25. September 2013
Cardinal Louis Antonio Tagle, ancien boursier du MWI et Archevêque de Manille raconte


photos par Helmut Schwarzbach

Interview avec Cardinal Louis Antonio Tagle, Archevêque de Manille

(L‘Interview a eu lieu le 18.07.2013 durant le V. Congrès IACM à Nairobi (Kenya) ayant pour sujet „Inter Gentes“, 45 min)

 

L’Institut de Missiologie (MWI) a financé vos études de doctorat à Washington. Qu’elle est d’après vous l’importance de vos études supérieures et de la bourse pour votre travail?


Tout d’abord, je dois affirmer que je suis très reconnaissant pour la possibilité de la bourse – encore aujourd‘hui. Le MWI m’a aidé au financement de mes études de doctorat à Washington DC. À Washington même, j’avais une bourse de séjour de la part de l’Université et de mon diocèse. Ceci n’aurait pas suffit pour la recherche, comme par exemple pour l’achat des livres. Là, au bon moment le MWI m’est venu en aide. C’était comme un sauvetage [il rit chaleureusement]!

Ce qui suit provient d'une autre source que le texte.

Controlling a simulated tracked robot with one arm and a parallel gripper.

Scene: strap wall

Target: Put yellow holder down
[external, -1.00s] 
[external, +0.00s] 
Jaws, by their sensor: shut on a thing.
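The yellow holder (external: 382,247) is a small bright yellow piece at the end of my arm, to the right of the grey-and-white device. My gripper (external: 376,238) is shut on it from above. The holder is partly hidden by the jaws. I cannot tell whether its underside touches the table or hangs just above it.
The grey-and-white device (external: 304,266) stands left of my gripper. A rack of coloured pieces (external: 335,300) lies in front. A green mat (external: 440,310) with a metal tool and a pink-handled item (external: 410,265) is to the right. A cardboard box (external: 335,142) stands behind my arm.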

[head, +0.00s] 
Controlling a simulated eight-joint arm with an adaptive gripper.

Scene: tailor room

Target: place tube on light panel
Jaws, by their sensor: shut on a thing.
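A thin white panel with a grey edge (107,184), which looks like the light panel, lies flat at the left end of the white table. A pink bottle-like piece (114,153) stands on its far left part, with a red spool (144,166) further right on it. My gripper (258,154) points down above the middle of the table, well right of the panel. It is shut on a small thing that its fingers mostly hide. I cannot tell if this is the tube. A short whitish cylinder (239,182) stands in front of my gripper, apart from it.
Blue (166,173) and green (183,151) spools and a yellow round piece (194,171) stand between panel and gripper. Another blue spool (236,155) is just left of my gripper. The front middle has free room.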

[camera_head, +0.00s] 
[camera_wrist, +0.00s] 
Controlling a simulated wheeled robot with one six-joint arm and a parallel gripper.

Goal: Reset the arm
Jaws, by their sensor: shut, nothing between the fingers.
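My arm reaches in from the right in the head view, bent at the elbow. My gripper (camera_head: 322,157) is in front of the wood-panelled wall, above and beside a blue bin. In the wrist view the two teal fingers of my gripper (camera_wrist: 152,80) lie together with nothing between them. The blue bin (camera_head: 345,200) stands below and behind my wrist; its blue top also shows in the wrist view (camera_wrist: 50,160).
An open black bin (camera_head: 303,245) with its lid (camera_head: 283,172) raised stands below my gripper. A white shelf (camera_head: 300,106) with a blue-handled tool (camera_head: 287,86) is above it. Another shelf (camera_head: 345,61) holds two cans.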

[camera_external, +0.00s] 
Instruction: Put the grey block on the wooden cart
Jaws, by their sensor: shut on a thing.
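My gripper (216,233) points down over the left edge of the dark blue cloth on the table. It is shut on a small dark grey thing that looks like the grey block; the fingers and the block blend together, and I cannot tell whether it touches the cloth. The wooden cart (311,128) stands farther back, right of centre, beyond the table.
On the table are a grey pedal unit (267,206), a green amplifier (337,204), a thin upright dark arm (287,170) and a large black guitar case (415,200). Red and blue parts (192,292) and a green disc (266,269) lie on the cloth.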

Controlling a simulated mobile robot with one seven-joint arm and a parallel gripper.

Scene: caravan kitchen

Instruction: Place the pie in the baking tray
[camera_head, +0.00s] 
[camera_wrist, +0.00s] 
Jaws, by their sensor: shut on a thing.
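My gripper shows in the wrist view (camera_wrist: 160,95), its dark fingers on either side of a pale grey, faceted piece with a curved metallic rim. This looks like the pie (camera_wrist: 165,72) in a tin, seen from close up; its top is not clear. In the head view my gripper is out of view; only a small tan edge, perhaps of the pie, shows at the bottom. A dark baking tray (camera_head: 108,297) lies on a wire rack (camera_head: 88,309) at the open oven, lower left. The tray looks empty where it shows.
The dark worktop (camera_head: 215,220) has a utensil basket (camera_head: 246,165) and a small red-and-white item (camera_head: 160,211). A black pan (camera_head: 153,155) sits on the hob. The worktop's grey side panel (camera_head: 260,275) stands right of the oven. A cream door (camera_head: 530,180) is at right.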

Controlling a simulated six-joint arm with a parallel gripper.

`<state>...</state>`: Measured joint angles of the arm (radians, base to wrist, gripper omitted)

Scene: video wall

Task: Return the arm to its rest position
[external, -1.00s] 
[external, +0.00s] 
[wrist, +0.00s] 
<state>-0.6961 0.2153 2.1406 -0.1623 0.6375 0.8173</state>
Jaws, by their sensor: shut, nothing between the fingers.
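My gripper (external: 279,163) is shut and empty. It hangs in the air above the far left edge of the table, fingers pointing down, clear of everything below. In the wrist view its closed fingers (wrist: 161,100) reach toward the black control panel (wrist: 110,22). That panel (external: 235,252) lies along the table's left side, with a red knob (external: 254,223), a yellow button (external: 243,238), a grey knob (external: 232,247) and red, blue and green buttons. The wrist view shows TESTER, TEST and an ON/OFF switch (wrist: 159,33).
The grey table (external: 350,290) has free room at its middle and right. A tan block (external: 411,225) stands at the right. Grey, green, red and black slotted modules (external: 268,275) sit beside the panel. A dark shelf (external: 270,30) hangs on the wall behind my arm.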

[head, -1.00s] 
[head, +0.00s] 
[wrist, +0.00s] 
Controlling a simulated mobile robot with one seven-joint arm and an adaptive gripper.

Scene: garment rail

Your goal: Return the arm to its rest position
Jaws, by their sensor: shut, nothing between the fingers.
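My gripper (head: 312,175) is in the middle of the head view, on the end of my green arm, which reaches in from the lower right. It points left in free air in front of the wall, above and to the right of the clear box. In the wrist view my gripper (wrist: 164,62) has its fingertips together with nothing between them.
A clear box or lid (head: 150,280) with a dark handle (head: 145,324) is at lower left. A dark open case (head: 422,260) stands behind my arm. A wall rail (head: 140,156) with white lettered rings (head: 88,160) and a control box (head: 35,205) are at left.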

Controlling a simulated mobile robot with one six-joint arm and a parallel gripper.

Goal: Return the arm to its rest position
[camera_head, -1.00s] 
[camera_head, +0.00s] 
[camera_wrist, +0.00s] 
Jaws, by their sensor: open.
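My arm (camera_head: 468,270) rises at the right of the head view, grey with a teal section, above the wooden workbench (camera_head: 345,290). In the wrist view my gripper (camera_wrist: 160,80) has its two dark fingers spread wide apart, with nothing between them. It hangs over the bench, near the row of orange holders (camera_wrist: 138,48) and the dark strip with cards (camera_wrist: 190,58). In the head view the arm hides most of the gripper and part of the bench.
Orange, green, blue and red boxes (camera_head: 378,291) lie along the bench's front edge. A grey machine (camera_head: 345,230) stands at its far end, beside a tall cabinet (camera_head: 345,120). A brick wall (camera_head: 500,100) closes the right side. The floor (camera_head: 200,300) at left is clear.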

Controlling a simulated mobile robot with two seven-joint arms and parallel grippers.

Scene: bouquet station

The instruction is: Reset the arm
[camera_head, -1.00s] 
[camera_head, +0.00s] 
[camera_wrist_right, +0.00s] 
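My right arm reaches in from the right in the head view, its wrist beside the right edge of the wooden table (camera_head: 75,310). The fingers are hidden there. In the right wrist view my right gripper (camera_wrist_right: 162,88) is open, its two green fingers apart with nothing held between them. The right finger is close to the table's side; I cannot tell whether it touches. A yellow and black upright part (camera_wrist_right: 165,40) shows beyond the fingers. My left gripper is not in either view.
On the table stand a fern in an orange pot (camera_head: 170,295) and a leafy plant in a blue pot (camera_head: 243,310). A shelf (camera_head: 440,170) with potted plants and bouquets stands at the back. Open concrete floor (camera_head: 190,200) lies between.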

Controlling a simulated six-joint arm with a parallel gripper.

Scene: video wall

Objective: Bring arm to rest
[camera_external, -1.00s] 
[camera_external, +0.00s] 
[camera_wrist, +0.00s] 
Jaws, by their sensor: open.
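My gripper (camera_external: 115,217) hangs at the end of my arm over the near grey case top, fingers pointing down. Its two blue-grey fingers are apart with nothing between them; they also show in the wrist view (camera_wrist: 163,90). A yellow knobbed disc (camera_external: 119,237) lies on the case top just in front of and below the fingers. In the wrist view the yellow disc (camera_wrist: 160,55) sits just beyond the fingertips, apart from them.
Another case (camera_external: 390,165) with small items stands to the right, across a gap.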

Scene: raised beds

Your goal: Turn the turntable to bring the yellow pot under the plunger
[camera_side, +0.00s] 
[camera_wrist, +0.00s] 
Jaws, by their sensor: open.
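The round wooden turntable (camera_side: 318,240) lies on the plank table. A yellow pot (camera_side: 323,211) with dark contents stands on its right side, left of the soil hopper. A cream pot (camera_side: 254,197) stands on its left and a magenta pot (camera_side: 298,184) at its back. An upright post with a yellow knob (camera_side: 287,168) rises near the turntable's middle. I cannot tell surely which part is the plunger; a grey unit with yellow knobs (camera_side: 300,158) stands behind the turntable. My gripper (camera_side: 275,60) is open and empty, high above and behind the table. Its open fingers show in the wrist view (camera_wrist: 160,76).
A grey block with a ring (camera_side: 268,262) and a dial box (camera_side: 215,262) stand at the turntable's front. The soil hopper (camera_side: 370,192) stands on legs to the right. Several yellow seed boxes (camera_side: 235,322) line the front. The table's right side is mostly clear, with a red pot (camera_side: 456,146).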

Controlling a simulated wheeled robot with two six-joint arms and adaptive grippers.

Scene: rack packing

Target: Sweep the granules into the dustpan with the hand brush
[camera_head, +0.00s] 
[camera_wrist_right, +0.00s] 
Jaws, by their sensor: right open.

Les études de doctorat était un „TURNING POINT“ dans ma vie. Je pensais jusque là retourner au séminaire en tant que professeur de Théologie. Mais ce ne fut pas ainsi. Après l’achèvement du doctorat, j’ai été invité à travailler à la Commission Théologique de la Conférence des évêques d’Asie (FABC). Mon horizon s’est élargi: de mon diocèse et de mon séminaire jusqu’à ce monde large et fascinant du continent asiatique, où la dimension missionnaire de l’Église est vécu en dialogue.

Évidemment, les études à Washington sont importantes pour mon travail actuel. Pensai-je durant mes études que j’allais devenir Evêque, Archevêque de Manille? Où encore Cardinal? Non … C’est pourquoi mes études étaient une bonne formation pour mon service. Je peux dire que la promotion était une préparation théologique et missionnaire surtout pour mon travail dans les autres parties de l'église universelle en dehors des Philippines.

 

Nos lecteurs et nos donateurs s’intéressent aussi pour votre contexte familial. Est-ce que vous pouvez nous donner des détails sur votre passé?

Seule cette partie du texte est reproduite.